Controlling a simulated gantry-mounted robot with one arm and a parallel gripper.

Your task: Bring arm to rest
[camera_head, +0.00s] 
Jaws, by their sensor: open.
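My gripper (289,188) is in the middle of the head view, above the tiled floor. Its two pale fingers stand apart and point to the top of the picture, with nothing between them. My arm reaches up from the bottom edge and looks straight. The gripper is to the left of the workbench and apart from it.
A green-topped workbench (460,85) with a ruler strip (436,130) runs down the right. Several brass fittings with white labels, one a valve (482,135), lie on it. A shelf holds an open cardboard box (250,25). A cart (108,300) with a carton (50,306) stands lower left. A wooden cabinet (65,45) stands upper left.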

Problem details:
Go through the listing above and restate it word for word.

Solution to this exercise:
Controlling a simulated gantry-mounted robot with one arm and a parallel gripper.

Your task: Bring arm to rest
[camera_head, +0.00s] 
Jaws, by their sensor: open.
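My gripper (289,188) is in the middle of the head view, above the tiled floor. Its two pale fingers stand apart and point to the top of the picture, with nothing between them. My arm reaches up from the bottom edge and looks straight. The gripper is to the left of the workbench and apart from it.
A green-topped workbench (460,85) with a ruler strip (436,130) runs down the right. Several brass fittings with white labels, one a valve (482,135), lie on it. A shelf holds an open cardboard box (250,25). A cart (108,300) with a carton (50,306) stands lower left. A wooden cabinet (65,45) stands upper left.

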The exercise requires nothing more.